Wow, that's some agenda. How would it be done? It would require all continents to make cash injections to boost economies, all countries to adopt green policies, universal banking reforms and changes to international bodies. OK – the financial collapse is to be combated by force-feeding a coordinated program of environmental regulations (carbon cap and trade?), by setting up a global financial police force to enforce Draconian financial regulations worldwide and by insisting on a harsh credit regime that banks will have to adopt, one that may further crush lending. Yet the economic downturn was sparked in large part by a central banking money bubble; none of the proposed reforms speak to re-examining the mechanism of central banking, let alone to re-evaluating its central place in the West's monetary galaxy.
Was the downturn caused by pollution of some sort? We must have missed it. Then there is the issue of regulation. There were not nearly as many financial regulations in the 1920s when the world went on an investment binge that resulted in a crash and a Depression. There were plenty of regulations in place in the 2000s when the world went on another binge. The common denominator it seems is not regulation. It is central banking.

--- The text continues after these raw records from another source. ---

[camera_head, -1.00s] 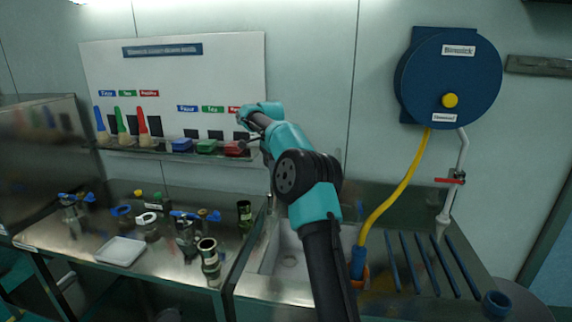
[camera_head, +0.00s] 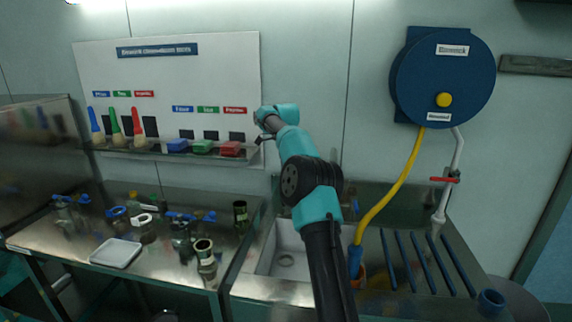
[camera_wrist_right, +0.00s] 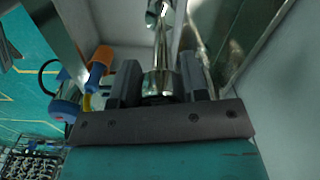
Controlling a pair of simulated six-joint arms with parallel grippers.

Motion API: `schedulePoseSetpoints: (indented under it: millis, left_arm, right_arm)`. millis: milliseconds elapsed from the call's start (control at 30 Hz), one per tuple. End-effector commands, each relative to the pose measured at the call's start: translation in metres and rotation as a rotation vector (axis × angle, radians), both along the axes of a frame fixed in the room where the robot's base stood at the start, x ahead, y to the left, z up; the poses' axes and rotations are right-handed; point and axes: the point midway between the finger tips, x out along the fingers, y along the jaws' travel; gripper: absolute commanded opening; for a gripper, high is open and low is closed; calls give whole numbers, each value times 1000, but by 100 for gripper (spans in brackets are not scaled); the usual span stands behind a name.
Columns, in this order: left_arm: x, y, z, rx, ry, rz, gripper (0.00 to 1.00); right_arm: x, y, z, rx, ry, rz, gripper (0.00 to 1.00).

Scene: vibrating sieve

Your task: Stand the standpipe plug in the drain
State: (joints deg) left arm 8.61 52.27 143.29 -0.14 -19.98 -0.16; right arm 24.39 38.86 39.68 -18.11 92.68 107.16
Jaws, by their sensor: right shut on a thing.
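My right gripper (camera_wrist_right: 160,76) is shut on a shiny metal cylinder with a narrower stem, which appears to be the standpipe plug (camera_wrist_right: 159,50). In the head view, my right arm rises from the bottom, and the gripper end (camera_head: 263,136) is high near the wall, above the back of the sink. The plug cannot be made out there. The drain (camera_head: 286,259) is a round grey spot on the floor of the white sink basin (camera_head: 270,262), below the gripper and clear of it. My left gripper is not in view.
A yellow hose (camera_head: 391,190) drops from the blue reel (camera_head: 443,75) to a blue nozzle (camera_head: 355,261) at the sink's right edge. A shelf of colored brushes and blocks (camera_head: 203,147) is left of the gripper. Several valve fittings (camera_head: 204,255) and a white tray (camera_head: 116,253) crowd the left counter.

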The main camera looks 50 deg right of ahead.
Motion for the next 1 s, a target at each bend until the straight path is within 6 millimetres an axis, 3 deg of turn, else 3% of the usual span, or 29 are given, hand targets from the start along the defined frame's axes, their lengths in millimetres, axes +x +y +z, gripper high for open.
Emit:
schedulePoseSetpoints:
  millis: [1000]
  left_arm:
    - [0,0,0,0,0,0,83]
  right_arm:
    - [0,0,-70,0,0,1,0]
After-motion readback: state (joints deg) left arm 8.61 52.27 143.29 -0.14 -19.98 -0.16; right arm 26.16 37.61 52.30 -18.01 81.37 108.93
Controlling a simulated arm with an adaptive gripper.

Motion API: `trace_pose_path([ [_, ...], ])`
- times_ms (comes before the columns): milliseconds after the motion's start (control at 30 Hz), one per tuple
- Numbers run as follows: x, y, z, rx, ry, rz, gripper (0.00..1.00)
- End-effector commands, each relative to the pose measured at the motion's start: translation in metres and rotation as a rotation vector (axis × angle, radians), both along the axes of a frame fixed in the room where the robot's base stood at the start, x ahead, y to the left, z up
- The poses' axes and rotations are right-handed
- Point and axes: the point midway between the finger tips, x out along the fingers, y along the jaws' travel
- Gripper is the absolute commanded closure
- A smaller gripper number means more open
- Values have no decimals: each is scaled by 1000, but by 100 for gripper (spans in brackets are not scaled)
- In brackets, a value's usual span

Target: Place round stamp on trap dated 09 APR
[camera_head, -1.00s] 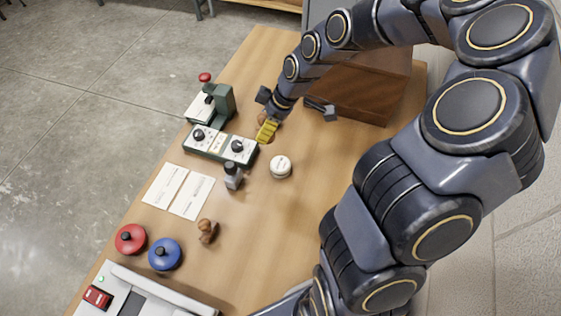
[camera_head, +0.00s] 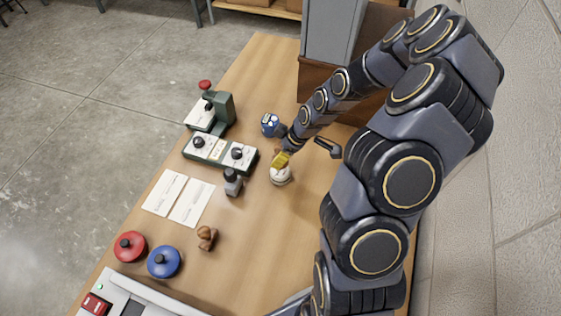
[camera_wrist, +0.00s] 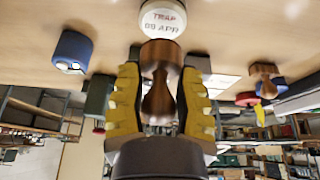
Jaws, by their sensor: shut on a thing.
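My gripper (camera_wrist: 160,105) is shut on a round wooden stamp (camera_wrist: 160,58), its waisted handle between the yellow fingers. In the wrist view the stamp's broad end points toward a round white trap (camera_wrist: 163,18) whose label reads "TRAP 09 APR". In the head view my gripper (camera_head: 282,158) is just over the trap (camera_head: 280,177) and partly covers it. The stamp is mostly hidden there. I cannot tell whether stamp and trap touch.
Another wooden stamp (camera_head: 207,238) stands near two white cards (camera_head: 190,203). A grey bottle (camera_head: 232,182), a control box (camera_head: 220,154), a blue object (camera_head: 270,124), and red (camera_head: 130,246) and blue (camera_head: 164,261) round pads are around.

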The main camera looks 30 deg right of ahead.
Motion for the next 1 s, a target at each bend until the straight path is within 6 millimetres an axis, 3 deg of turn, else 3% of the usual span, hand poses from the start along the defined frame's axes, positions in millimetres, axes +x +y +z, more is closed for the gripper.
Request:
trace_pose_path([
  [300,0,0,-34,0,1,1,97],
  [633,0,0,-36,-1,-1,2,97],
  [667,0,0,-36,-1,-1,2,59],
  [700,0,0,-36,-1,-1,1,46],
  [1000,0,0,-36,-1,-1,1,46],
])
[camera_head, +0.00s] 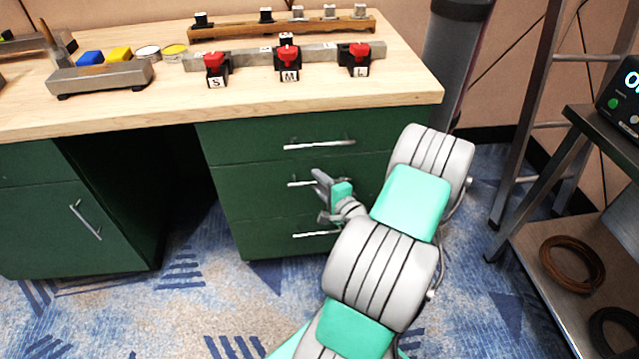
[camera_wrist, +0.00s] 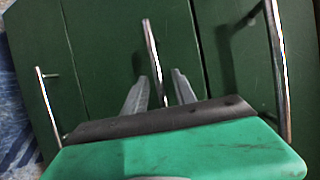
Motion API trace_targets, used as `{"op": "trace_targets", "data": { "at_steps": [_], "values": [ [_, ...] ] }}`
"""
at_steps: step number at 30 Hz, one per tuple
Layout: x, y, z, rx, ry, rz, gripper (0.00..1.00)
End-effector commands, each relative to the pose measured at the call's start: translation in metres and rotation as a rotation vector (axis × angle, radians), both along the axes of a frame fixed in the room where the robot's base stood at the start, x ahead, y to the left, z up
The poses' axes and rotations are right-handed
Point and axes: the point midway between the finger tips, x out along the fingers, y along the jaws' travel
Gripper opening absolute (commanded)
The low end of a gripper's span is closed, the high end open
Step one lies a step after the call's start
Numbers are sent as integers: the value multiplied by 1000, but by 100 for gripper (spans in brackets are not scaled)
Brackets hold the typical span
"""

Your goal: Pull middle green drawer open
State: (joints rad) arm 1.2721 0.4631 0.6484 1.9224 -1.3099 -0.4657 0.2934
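The green drawer cabinet (camera_head: 262,215) stands under the right part of the workbench, with three stacked drawer fronts that look closed. The middle drawer (camera_head: 262,190) has a silver bar handle (camera_head: 299,183), partly hidden by my gripper. In the wrist view the middle drawer front (camera_wrist: 110,45) shows that handle (camera_wrist: 151,45) running between my two fingers. My gripper (camera_head: 322,188) is at the middle handle, also seen in the wrist view (camera_wrist: 160,76). Its fingers are apart, one on each side of the bar. Whether either finger touches it cannot be told.
The top handle (camera_head: 320,144) and bottom handle (camera_head: 316,234) lie above and below my gripper. The wooden bench top (camera_head: 390,95) overhangs the drawers. A ladder (camera_head: 525,120) and a metal cart (camera_head: 535,255) stand at right. Carpet (camera_head: 215,290) in front is clear.

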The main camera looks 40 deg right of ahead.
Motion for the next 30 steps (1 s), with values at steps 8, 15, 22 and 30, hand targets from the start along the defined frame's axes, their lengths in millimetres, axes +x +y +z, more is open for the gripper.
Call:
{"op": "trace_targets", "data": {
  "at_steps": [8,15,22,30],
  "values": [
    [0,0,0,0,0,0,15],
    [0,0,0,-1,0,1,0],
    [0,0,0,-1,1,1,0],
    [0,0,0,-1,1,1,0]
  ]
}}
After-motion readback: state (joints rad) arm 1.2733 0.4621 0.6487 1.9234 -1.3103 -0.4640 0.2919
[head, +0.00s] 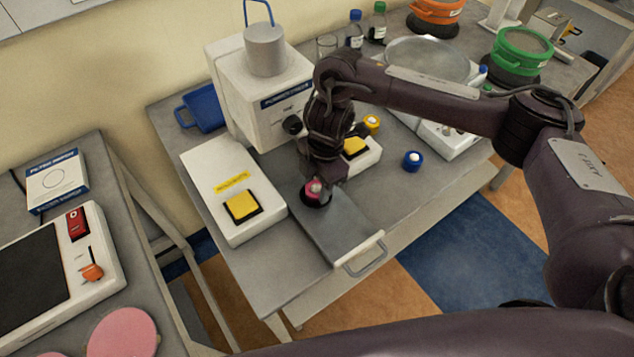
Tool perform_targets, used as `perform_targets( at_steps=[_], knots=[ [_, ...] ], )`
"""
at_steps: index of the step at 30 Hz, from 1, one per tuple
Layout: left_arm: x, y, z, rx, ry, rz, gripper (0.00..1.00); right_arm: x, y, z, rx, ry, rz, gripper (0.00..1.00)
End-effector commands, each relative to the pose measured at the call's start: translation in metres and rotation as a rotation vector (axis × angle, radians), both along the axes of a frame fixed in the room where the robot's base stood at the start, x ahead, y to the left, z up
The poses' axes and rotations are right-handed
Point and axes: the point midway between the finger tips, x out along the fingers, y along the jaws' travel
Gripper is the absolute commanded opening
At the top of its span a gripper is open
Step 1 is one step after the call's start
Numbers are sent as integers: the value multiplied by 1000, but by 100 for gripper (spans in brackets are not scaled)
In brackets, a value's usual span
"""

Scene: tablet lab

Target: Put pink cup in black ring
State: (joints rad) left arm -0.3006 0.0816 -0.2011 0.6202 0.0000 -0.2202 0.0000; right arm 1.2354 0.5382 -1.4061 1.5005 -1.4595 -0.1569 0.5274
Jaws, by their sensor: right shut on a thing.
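The small pink cup (314,187) is at the far left end of the grey metal tray, with a pale grey top showing. My right gripper (320,185) points down and is shut on the pink cup. The black ring (316,204) shows as a dark rim just around and below the cup. The fingers partly hide both, and I cannot tell whether the cup rests fully down in the ring. My left gripper is not in the picture.
A grey tray (345,232) with a handle lies on the table. A white machine (255,90) stands behind. White boxes with yellow pads (240,206) flank the tray. Blue (412,160) and yellow (371,122) cups stand right. A blue bin (203,108) is at left.

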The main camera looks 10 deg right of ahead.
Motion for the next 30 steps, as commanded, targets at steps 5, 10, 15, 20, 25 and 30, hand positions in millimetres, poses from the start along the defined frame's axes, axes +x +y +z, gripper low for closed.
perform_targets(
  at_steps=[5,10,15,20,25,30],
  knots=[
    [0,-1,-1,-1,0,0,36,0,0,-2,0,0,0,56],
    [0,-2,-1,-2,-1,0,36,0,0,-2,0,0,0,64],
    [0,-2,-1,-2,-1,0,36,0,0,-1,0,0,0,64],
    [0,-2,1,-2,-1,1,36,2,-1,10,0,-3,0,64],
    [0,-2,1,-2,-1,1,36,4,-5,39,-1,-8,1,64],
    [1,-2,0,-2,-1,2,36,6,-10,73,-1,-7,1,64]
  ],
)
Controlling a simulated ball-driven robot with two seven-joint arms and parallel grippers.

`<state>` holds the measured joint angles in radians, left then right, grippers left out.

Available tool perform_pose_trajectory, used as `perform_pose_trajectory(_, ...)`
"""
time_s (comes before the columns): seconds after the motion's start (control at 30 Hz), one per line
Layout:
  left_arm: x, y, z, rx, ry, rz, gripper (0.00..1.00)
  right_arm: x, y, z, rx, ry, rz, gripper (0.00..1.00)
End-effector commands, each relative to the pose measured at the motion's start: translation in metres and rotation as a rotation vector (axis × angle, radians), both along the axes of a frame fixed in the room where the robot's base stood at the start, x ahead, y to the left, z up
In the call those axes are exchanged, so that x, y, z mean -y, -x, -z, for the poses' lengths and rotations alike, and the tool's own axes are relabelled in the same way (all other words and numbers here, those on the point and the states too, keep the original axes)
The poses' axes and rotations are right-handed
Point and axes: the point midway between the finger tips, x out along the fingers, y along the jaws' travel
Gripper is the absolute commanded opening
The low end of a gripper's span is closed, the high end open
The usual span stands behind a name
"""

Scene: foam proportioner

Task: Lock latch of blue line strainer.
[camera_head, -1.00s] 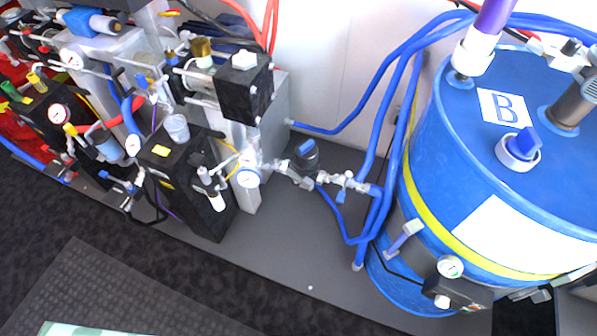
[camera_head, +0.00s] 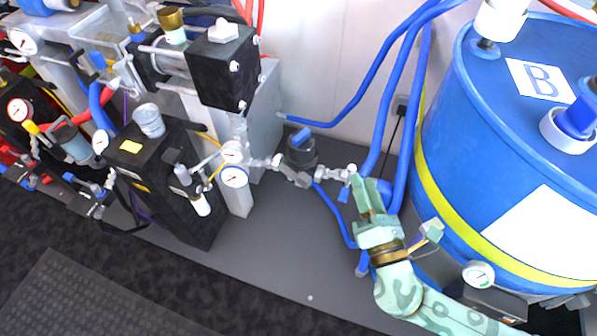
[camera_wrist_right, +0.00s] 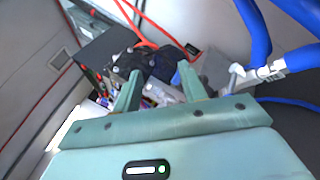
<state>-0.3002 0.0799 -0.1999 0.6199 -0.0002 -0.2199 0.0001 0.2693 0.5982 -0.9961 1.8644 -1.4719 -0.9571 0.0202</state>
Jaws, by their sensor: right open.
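The blue line strainer (camera_head: 300,158) is a dark, round-capped fitting in the metal pipe run between the machine and the blue hoses. Its blue latch (camera_head: 301,137) sits on top of the cap. My right gripper (camera_head: 370,190) is pale green, open and empty. In the head view it appears to the right of the strainer, in front of the valve and blue hoses, apart from the latch. The right wrist view shows its two fingers (camera_wrist_right: 160,90) spread. The strainer cannot be told clearly there. My left gripper is not in view.
The blue drum marked B (camera_head: 480,110) stands on the right. Blue hoses (camera_head: 400,130) run down beside it. The black machine block (camera_head: 165,185) and its gauges (camera_head: 234,176) stand left of the strainer. The grey base plate (camera_head: 280,240) in front is clear.

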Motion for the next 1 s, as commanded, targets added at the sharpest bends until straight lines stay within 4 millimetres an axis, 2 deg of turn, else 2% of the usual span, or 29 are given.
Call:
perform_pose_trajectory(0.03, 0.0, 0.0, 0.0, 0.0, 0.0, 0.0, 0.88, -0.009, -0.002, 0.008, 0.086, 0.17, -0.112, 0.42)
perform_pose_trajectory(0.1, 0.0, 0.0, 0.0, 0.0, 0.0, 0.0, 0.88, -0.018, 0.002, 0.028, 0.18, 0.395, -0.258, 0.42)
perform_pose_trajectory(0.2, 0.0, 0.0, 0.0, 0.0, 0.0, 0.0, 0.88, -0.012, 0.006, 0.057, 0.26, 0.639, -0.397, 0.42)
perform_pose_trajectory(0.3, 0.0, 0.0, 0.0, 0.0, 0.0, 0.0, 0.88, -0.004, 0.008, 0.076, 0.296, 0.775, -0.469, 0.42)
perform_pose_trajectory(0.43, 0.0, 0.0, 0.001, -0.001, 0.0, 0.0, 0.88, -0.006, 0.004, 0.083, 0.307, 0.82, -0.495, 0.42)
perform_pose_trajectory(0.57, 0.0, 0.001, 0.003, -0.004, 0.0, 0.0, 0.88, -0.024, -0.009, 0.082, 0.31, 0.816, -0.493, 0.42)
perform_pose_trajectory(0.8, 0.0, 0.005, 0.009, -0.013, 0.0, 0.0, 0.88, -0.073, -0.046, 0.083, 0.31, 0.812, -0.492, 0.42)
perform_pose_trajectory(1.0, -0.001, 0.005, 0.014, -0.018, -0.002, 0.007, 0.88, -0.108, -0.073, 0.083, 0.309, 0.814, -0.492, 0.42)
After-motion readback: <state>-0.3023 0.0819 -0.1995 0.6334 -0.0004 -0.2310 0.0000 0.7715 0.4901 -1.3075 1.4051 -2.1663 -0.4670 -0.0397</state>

The economic crisis was caused by too much money. You can literally freeze the private market with regulations, but when the printing presses rev up – and inevitably they will again – all those regs will go out the window. "A new age is here," people will cry. "The old rules do not apply." And changes will be made, regs will be watered down or ignored, and the bubble will swell once more. The only way to puncture these serial crises is to remove the cause – and the cause is central banking and the ability of central bankers to inflate the money supply. Honest money – asset linked or gold and silver themselves – is the guarantor of sound, sustainable currencies. Nothing much that Brown or Obama seem to be contemplating will have an invigorating effect on domestic or global economies, now or in the future.